Discussion in 'Wall St. News' started by S2007S, Apr 25, 2010.

  1. S2007S

    S2007S

    He found a job, the sandwich board job hunter finally found a job which suggests the job creation in this economy is going to skyrocket. Maybe mr biden is right about the 500,000 a month job creation coming up next month. This was the quickest recession in history.




    Sandwich-board job hunter finds work after 2 years (AP)
    Sat Apr 24th, 2010 11:30 AM EDT

    NEW YORK - When laid-off toy company executive Paul Nawrocki hit the streets of Manhattan wearing a sandwich board and handing out his resume, he became the face of the recession.

    At the end of 2008, with the giants of Wall Street collapsing and bank accounts dwindling, this lone, mustachioed job hunter with the sign proclaiming he was "almost homeless" seemed like a mirror of a slumping nation's fears and troubles.

    Nawrocki appeared on CNN and was shadowed by South American photojournalists. In a handful of weeks, he gave more than 100 interviews in TV studios and on the street. He began to think of his photograph like a Post-it note — stuck next to seemingly every article about the economy.

    The world decided he was a weather vane for the nation's economic troubles.
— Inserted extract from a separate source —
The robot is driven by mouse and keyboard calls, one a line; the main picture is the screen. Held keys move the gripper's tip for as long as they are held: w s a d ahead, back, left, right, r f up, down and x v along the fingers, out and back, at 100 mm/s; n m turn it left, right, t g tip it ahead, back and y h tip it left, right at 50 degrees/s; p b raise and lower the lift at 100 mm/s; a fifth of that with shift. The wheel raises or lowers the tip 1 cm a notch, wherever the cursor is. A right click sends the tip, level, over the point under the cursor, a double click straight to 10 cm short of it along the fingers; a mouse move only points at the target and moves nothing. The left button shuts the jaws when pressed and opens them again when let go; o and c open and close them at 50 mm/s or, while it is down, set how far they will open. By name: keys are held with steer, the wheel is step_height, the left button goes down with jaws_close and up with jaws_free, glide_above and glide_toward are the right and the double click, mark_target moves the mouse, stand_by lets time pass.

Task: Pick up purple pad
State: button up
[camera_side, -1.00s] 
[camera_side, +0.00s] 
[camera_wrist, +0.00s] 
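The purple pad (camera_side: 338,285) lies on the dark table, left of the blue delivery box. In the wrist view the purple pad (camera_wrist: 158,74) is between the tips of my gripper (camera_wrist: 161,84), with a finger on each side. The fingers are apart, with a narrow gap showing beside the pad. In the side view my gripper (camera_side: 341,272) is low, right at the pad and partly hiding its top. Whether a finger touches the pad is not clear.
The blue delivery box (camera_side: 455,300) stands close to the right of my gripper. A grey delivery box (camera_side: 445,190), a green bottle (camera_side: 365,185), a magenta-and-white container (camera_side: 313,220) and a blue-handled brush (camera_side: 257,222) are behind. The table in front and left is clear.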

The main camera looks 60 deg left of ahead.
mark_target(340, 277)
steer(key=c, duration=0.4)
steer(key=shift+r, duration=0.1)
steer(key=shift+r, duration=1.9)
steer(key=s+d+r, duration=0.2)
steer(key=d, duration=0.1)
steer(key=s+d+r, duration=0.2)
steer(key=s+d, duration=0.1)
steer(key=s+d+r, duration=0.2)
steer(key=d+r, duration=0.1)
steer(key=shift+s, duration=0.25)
And maybe he was: Even though the attention faded, his troubles did not.

    Having the eyes of the world on him didn't land the then-59-year-old any viable job interviews . His wife was sick, and keeping his health care was a struggle. He began to decide between the doctors and the mortgage.
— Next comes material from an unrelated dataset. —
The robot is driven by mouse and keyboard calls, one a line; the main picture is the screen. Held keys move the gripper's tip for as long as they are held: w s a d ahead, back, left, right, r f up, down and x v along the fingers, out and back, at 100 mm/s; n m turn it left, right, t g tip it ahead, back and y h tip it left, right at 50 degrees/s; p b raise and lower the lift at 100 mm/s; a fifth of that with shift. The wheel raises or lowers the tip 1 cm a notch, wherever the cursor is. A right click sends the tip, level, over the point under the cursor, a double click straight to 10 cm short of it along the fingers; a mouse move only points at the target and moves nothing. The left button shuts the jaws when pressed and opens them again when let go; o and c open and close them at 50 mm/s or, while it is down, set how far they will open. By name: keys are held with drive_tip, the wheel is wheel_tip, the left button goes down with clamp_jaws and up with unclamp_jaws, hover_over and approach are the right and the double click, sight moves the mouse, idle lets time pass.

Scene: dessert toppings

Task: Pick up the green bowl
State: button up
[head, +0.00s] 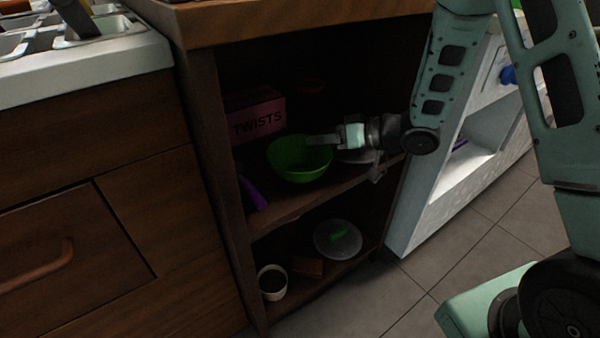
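The green bowl (298,166) stands upright on the upper shelf of an open wooden cabinet. My gripper (318,140) reaches in from the right, with its fingers at the bowl's right rim. The fingertips overlap the bowl's opening in the picture. They are too small and dark to tell whether they are apart or closed on the rim.
A pink box marked TWISTS (256,117) stands behind the bowl at left, and a purple item (254,193) lies at its left front. The lower shelf holds a white cup (272,282) and a round grey object (338,239). The cabinet's wooden top (300,17) overhangs the opening.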

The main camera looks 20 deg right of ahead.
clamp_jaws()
    Well, if Paul Nawrocki is a sign of the times, then times are looking up.

    Because last month, after collecting 99 weeks of unemployment, Nawrocki finally found a job.

    He's not the only one. While unemployment remains high, the nation added 162,000 jobs last month — the first significant job growth since the downturn began.

    "It was good. It felt good," the Beacon, N.Y., resident says of his first day back at an office — 25 months after he was asked to leave his old one. "It felt like all new again because it had been so long."

    Nawrocki hopes he's back on his feet after the long, dark stretch. But he knows he's still on shaky footing. The financial damage of the last two years won't just disappear.

    "We're still not out of the woods," he says now. He has two mortgages on his home 70 miles north of Manhattan .

    "One of our mortgages — I'm like six months behind. I don't know how I'm going to be able to catch up."

    Nawrocki and his wife declared bankruptcy last year. They got food stamps. They went to food banks. They took gifts from family.

    For months, he's been waiting fearfully for his mortgage company to call — waiting for a foreclosure notice, for something. But so far, nothing has happened.

    In the end, his path back to work wasn't through his television appearances, but through old-fashioned networking. He went to a toy-industry fair, and a friend introduced him to the man who would become his boss. Nawrocki believes the tales of his sandwich-board days helped him land an interview.

    His paycheck is nearly half the size; he had made almost $100,000 a year. And his title is a little less grand.

    But the job still seems a wondrous, unlikely rescue — as though a hand had descended from the sky at the last possible moment.

    "I had reached the limit, the last week," he recounted. "And they called and had me start the next week. ... Through this whole experience it's been like that. We get right to the edge, and then ..." he trails off.

    And then. Hope returns.
     
  2. aegis

    aegis

    If this guy was actually smart, he would have left New York long ago.
     
  3. How was he able to declare bankruptcy and keep his house?
     
  4. Yeah, I could see if the bk trustee determined that there was no equity in the house, then he wouldn't force its sale.

    I thought judges were not allowed to require reductions in mortgage principal balances.
     
  5. MattF

    MattF

    keep the house...you just likely lose it to foreclosure some months later since you couldn't afford the payments to begin with, period...
     
  6. First, you can exclude any asset you have from a bankruptcy if you desire (by reaffirming the debt), including your home (assuming you keep making the payments of course). If you do include the house in the BK, the bank will file for a motion for release and continue the foreclosure process. His equity is irrelevant. All that matters is whether you make the payments or do a formal workout of some kind if you fell behind.

    S2007S,

    The fact you would consider this a positive for the economy and how great things are going and how many jobs we are creating is at best naïve IMHO. I would hardly call it a victory when he took a 50% pay cut in one of the most expensive areas in the world. It will be pretty tough catching up his mortgage (which he obviously reaffirmed on or they wouldn’t even be talking to him until his BK was released/discharged/concluded). While it is good he found something, he has a lot of catching up to do so isn’t likely to be contributing to a “recovery” anytime soon.

    Good trading

    TM
     
  7. Almost $100k? Isn't it near minimum wage by NYC standard?
     
  8. So he found a job right after his unemployment ran out? Sounds like he could have got off his ass and found a job in half the time if those benefits ran out twice as fast. He was using the safety net as a hammock, and when the gravy train ended, he got work.
     
  9. Agreed.

    Either that, or he was working somewhere off the books and still collecting his unemployment checks.

    So shady how he happened to get hired after his 99th and final week on the unemployment line.
     
  10. My first job in NYC paid a measly $92,000 a year. It was truly awful, and felt much worse than living on minimum wage.